Chico Buarque falhou, se essa era a sua intenção. Benjamim é tão comportado quanto ele. Não há perigo. Não há aventura. Não há nada que indique uma real motivação. O romance não ilumina. Ao mesmo tempo, não provoca danos. É um risco calculado, nem bom nem ruim. Roleta-russa com balas de festim. Apesar de despertar a inveja dos escritores profissionais, vendendo muito mais que todos eles juntos, Chico Buarque também não terá a emoção de ser atacado em público, por causa da habitual abjeção dos resenhistas da imprensa. Ele cometeu a ousadia de escrever um romance, mas a sua imaginação é tão avessa a ousadias que o resultado é imperceptível.

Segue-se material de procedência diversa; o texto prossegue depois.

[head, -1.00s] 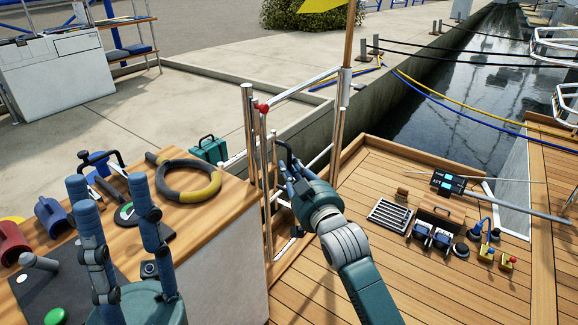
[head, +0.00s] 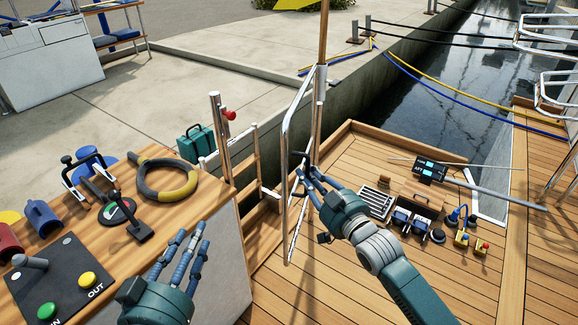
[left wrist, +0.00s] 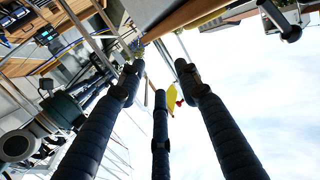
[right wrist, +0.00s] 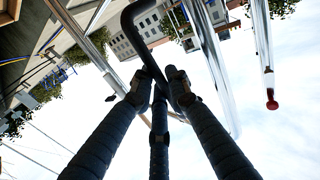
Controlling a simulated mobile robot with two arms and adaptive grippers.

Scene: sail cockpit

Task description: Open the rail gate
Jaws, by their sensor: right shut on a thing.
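The rail gate (head: 286,140) is a chrome tube frame in the head view, swung away from the latch post (head: 218,140) with its red knob (head: 230,115). A gap separates them. My right gripper (head: 306,172) is shut on the gate's black handle (right wrist: 136,25), as the right wrist view shows. The gate tubes (right wrist: 208,65) run beside the fingers there, and the red knob (right wrist: 271,100) is apart at right. My left gripper (head: 190,238) is open and empty, above the deck-side edge of the wooden console. Its spread fingers (left wrist: 158,78) fill the left wrist view.
The console (head: 215,215) carries a black and yellow ring (head: 150,192), a lever, and a panel with green and yellow buttons (head: 45,275). Tools and small devices (head: 415,215) lie on the right deck.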

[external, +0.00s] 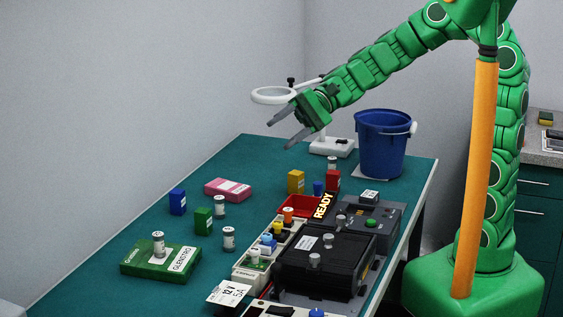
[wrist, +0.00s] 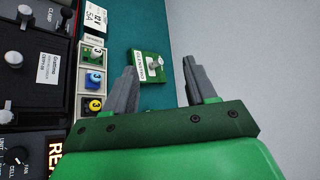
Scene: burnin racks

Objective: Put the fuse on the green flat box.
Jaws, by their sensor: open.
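The green flat box (external: 135,259) lies at the table's front left, with a white label on top. A small grey-and-white cylinder that looks like a fuse (external: 158,244) stands upright on it. The wrist view shows the box (wrist: 139,71) beyond my fingers, with the cylinder (wrist: 156,63) on it. I cannot tell which one the task means. My gripper (external: 280,134) is open and empty, high above the table's far part.
A black test fixture (external: 325,262) and a row of coloured parts fill the right side. Blue (external: 178,201) and green (external: 203,221) blocks and a pink box (external: 228,188) stand left. A blue bucket (external: 383,145) and a magnifier lamp (external: 273,95) are at the back.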

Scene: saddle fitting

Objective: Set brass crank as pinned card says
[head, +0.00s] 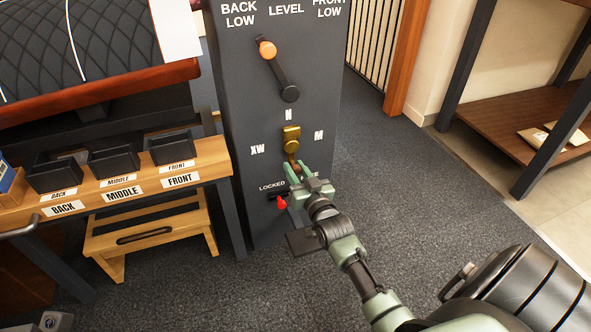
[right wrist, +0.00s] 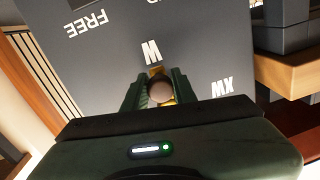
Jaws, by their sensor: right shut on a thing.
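The brass crank (head: 291,134) is on the dark grey post (head: 232,110), amid the marks N above, XW at left and M at right. Its arm points down into my right gripper (head: 296,172), which is shut on its round-ended handle (right wrist: 160,92). The inverted right wrist view shows a W mark (right wrist: 151,52) close to the handle; my gripper hides this mark in the head view. A red lever (head: 282,204) hangs under the word LOCKED; FREE is partly covered. I cannot identify the pinned card. My left gripper is out of view.
Above the crank, a black lever with an orange knob (head: 267,50) tilts up-left, between BACK LOW and LEVEL. A wooden bench (head: 125,187) with labelled black bins stands at left, close to the post. A wooden step stool (head: 150,240) is below it.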

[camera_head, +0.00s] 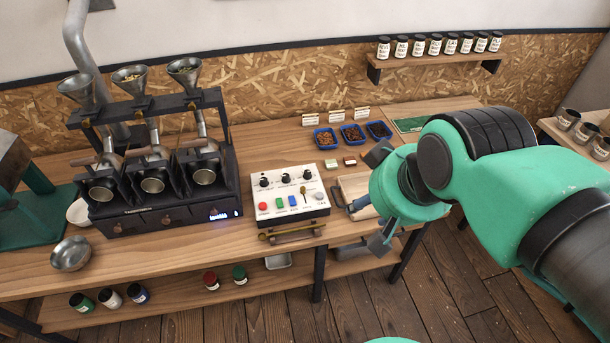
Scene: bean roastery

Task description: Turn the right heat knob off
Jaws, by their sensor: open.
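A white control box (290,196) stands on the wooden bench, right of the roasting machine. Three black knobs line its upper row, and the right heat knob (307,174) is the rightmost of them. The small lettering and the exact knob angle are too small to tell.
The black roaster (165,219) with several metal funnels stands left of the box. Blue trays of beans (353,135) sit behind. A wooden board (354,187) lies partly behind my gripper. A brass-ended bar (292,231) runs along the box's front.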

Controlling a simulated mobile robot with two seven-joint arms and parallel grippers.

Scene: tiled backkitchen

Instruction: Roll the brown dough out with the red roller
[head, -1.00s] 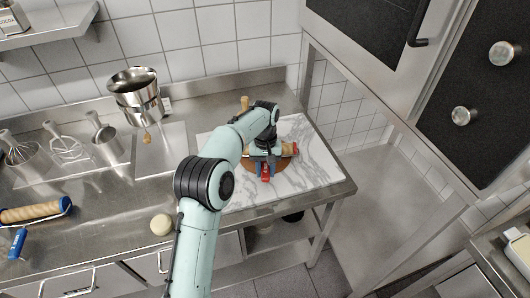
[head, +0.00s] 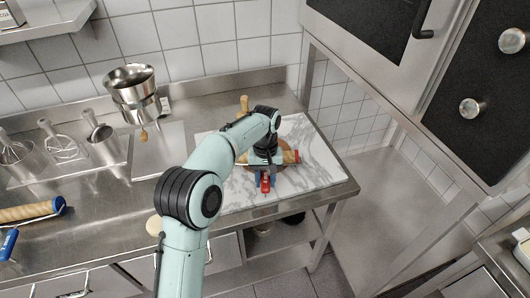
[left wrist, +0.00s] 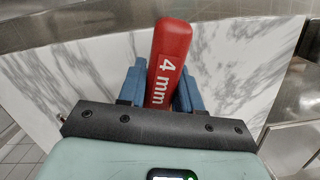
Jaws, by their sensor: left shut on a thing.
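The red roller has a red handle marked "4 mm" (left wrist: 168,65) in the left wrist view. In the head view its handle (head: 265,184) points toward the front edge, and its pale wooden cylinder (head: 289,157) with a red end lies across the brown dough. My left gripper (head: 265,178) is shut on the handle, its blue fingers on either side. The brown dough (head: 281,168) lies on the white marble board (head: 315,150), mostly hidden by the roller and my arm. My right gripper is not in view.
A blue-ended roller (head: 30,211) lies at the left of the steel counter. Whisks and tools in holders (head: 65,147) and a metal funnel (head: 131,85) stand at the back. The marble's right part is clear.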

Li ontem. Hoje, já não consigo lembrar de quase nada, a não ser um certo sentimento de vácuo.

Benjamim é o nome do protagonista do livro, um velho modelo fotográfico agora desempregado. Nas primeiras linhas do romance, ele é fuzilado. Um instante antes de morrer, a sua vida passa-lhe diante dos olhos. Literalmente: "sua existência projetou-se do início ao fim, tal qual um filme". O leitor torce para que Chico Buarque não insista numa metáfora tão elementar, mas não há esperança, pois o romance não passa disso, o relato filmado de todos os episódios que levaram Benjamim até seu trágico destino. A história é mais ou menos a seguinte. Benjamim imagina reconhecer na jovem Ariela Masé a filha de sua antiga amada, Castana Beatriz, assassinada durante a ditadura militar. Involuntariamente, fora o próprio Benjamim a indicar o esconderijo de Castana Beatriz às forças da repressão. O sentimento de culpa destruíra sua vida. Agora ele tenta redimir-se com Ariela Masé, a suposta filha de sua amada.

O principal recurso narrativo de Chico Buarque é encher a trama de ambigüidades. Ariela Masé pode ser a filha legítima de Castana Beatriz. Assim como pode não ser. Benjamim segue Ariela Masé até o sobrado verde-musgo em que Castana Beatriz foi assassinada. Mas pode tratar-se de mera alucinação. Nunca se sabe o que é alucinação e o que não é. Os personagens do romance parecem tornar-se confusos apenas quando é necessário criar mistério em torno de alguma situação. 

A idéia de transferir o ponto de vista de um personagem ao outro também confere um forte artificialismo à história. Em certos momentos, Chico Buarque segue os meandros da fantasia de Benjamim. Em outros, passa para Ariela. Em outros, para Aliandro Esgarte [sic], um marginal com direito a camisa aberta, corrente com medalhão no pescoço e amuletos no bolso. Considerando que estamos assistindo à reconstrução da vida de Benjamim, parece-me estranho que a ação perambule pelos diversos personagens. Pode ser que eu não tenha entendido alguma passagem. Pode ser que o livro possua uma mensagem secreta que não consegui absorver.